By Douglas Todd, Sun Religion Reporter

VANCOUVER (8/28/2004)

Two B.C. priests at breakaway Anglican parishes are defying their former bishop's request to vacate their church properties, which are together worth more than $1.2 million.

The two Vancouver-area conservative priests — who recently left the Anglican Church of Canada because they vehemently oppose same-sex blessings — say their congregations have no intention of saying goodbye to the buildings in which they have worshipped for years.

"We own the premises and we're carrying on as usual," said Rev. Ed Hird of the North Vancouver parish of St. Simon's which has about 200 members.

"We're not going to leave," said Rev. Barclay Mayo of the newly renamed Christ the Redeemer Church in Pender Harbour. It has about 120 members.

Both priests say their lawyer, a prominent evangelical Christian named Bob Kuhn, believes the conservative parish members have legal title to the properties and predicts they would win their cases in court.

Hird and Mayo said they will leave their long-time church buildings only if forced out by legal means.

"Of course, we'd follow the law," Hird says.

A spokesman for the Vancouver-area diocese of New Westminster said he hopes the dispute with the two parishes doesn't have to end up in court. He criticized the protesting clergy for being 'confrontational'.

"I think it's unfortunate. It's not of our choosing," Chancellor George Cadman said in an interview.

Although Cadman 'respects' the parishes' decision to opt out of the Canadian Church and operate under the authority of an Anglican Archbishop in Rwanda, he said there is no legal precedent for the congregations to take control of church property since they were asked in July by the diocese to find somewhere else to worship.

The two activist priests are more than a dozen in southwestern BC who have grown furious over the past few years as Vancouver-area Bishop Michael Ingham and a majority of members in his diocese began favouring rites to bless committed homosexual relationships.

Cadman, legal advisor to Ingham, says he has not seen a single case in North America in the past five years in which a congregation that has broken away from the Roman Catholic, Eastern Orthodox or Episcopal churches has been able to take its property with it.

Mayo and Hird were among at least four BC priests who recently joined their congregations in leaving the Anglican Church of Canada, whose governing body, at the urging of Ingham and others, passed a controversial motion in June "affirming the integrity and sanctity of committed adult same-sex relationships."

On Thursday, Mayo condemned the national church as 'apostate'. He said in an interview he and like-minded Anglicans are tired of "suffering under the oppression it's foisted on us."

Hird said he believes conservative activists in BC will gain international backing for their cause from two major events scheduled in the next month.
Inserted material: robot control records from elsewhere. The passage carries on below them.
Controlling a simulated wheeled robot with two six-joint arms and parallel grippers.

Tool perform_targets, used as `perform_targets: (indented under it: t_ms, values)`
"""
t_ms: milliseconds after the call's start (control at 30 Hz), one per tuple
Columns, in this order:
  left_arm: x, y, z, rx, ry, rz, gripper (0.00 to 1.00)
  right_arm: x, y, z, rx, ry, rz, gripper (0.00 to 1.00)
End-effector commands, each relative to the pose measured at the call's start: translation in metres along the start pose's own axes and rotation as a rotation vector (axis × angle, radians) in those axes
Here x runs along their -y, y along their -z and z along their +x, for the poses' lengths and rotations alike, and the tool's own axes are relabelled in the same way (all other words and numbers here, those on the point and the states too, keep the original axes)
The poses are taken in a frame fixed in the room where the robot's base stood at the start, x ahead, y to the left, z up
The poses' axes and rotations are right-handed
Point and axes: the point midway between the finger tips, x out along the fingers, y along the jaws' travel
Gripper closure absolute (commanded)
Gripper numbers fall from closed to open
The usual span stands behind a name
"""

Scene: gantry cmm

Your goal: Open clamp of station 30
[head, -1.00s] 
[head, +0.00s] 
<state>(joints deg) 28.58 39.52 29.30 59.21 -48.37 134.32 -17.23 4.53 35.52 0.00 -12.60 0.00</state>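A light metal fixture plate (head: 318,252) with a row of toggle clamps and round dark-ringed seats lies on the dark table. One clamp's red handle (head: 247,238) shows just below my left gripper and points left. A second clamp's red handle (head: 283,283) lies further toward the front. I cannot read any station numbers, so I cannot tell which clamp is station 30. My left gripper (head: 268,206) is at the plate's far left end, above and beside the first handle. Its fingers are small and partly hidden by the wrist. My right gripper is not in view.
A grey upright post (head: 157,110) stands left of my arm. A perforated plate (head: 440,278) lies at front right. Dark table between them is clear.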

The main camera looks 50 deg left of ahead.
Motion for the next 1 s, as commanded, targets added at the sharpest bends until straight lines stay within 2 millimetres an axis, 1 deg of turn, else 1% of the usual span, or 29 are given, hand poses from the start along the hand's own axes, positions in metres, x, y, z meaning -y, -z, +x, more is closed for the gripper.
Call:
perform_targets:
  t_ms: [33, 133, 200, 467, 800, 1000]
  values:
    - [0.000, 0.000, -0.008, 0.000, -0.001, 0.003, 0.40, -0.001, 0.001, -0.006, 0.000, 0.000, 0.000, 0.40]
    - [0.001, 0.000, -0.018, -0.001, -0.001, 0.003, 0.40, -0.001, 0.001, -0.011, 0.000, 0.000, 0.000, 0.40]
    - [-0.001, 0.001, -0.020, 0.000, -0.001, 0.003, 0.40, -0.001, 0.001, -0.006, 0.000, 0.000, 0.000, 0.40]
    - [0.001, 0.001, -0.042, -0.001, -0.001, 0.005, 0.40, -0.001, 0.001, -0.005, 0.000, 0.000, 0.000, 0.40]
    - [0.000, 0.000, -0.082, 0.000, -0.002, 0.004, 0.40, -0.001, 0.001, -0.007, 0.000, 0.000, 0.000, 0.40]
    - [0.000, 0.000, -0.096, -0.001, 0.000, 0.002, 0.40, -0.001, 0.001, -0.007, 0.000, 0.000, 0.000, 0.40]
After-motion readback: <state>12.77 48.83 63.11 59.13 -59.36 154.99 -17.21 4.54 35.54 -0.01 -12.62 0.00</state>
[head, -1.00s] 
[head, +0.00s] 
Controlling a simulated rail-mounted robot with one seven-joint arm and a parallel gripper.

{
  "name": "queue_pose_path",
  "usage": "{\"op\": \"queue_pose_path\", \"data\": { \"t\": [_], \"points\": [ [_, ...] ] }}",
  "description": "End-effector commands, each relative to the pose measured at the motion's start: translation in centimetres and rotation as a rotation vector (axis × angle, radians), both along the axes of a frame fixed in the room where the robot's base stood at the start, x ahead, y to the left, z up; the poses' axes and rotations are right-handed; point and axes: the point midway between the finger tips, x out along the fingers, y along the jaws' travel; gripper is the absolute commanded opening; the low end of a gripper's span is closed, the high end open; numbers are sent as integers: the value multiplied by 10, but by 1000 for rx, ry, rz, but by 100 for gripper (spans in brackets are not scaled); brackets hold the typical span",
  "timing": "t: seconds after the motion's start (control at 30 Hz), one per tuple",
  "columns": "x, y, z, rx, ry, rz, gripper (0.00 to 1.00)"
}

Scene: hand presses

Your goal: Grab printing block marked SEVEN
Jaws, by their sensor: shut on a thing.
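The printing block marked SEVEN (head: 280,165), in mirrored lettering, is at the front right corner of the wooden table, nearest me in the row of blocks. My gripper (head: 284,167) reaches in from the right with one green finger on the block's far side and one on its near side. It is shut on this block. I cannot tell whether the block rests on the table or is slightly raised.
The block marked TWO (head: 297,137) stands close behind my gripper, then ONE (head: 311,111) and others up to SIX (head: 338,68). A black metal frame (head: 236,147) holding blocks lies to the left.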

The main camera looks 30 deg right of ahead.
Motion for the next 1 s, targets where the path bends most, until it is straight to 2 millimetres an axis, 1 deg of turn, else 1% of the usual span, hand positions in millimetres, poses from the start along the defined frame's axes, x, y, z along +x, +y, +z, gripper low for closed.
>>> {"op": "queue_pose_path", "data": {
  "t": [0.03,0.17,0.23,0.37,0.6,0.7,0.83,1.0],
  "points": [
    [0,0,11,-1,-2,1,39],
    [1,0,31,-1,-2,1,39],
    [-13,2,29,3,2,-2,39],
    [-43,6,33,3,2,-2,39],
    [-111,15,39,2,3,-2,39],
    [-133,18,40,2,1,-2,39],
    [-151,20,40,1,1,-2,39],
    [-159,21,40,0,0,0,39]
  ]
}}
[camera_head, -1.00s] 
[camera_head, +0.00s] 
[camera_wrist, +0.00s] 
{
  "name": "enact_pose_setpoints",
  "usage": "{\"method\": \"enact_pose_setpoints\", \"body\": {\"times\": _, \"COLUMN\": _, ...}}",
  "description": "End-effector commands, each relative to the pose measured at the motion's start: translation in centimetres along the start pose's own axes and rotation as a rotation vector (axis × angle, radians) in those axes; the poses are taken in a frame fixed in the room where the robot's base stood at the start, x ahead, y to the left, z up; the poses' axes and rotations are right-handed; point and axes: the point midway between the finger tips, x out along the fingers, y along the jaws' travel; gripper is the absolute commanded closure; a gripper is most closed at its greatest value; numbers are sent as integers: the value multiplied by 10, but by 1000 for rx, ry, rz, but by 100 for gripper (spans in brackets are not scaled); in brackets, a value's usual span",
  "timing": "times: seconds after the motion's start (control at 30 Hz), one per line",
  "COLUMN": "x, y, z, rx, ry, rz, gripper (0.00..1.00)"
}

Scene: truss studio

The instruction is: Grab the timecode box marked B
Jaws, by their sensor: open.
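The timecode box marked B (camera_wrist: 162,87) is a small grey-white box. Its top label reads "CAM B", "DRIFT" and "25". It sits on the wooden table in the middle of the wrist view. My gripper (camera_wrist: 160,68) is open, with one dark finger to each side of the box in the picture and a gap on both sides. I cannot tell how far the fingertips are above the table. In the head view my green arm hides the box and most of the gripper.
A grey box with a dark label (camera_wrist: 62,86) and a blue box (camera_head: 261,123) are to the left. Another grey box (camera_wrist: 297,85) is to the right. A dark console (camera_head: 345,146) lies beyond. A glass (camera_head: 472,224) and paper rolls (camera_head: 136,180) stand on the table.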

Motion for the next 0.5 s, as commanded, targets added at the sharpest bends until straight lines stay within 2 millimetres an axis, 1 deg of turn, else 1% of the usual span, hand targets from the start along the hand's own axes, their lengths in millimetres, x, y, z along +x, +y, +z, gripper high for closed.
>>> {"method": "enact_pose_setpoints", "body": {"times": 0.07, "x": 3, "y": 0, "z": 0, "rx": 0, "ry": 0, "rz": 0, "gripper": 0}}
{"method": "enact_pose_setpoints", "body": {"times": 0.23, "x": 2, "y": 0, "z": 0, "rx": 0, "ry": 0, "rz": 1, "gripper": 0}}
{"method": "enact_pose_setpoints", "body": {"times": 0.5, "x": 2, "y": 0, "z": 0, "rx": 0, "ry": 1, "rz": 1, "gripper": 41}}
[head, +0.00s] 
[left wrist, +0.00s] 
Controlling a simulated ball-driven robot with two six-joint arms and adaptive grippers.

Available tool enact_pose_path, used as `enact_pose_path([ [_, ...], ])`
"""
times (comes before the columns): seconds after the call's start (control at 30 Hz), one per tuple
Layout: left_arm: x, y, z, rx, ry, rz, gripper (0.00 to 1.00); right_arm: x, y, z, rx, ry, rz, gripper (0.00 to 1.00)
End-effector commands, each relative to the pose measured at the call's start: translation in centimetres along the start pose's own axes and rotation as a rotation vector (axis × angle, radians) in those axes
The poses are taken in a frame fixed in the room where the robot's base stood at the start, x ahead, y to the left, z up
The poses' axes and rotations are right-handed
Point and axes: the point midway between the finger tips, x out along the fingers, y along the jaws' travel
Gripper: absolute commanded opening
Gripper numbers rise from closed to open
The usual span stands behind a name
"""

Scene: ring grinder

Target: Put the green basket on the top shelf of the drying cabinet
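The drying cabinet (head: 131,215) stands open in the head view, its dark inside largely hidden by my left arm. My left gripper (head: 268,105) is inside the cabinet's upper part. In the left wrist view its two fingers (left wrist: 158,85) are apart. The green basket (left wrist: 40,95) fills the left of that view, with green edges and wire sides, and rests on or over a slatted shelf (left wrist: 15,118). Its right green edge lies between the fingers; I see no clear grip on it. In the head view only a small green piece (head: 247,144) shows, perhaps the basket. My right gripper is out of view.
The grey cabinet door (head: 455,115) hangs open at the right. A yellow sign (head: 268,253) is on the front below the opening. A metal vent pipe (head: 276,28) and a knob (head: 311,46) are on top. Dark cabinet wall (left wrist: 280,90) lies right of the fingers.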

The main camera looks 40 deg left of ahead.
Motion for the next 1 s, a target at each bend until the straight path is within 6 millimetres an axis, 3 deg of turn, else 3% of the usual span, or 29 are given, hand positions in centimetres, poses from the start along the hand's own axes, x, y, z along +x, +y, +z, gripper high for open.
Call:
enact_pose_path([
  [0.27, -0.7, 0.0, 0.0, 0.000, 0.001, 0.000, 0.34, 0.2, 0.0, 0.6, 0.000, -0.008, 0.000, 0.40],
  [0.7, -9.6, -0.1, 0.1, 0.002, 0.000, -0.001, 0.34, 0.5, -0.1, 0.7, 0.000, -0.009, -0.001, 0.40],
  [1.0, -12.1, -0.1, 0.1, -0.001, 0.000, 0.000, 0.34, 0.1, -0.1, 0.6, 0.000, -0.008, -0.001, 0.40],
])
More than 700 conservative Christian activists are gathering Tuesday in Ottawa for a conference called Anglican Essentials, where delegates will try to sway Canada's bishops to censure Ingham.

And next month, a top prelate in the 70-million-member worldwide Anglican Communion, Irish Archbishop Robin Eames, will release a report on how to hold together a church that threatens to break apart over the issue of homosexual rights.

Hird hopes Eames' panel, called the Lambeth Commission, will lead to Ingham either 'repenting' his support for same-sex blessings or being disciplined by the international Anglican Communion.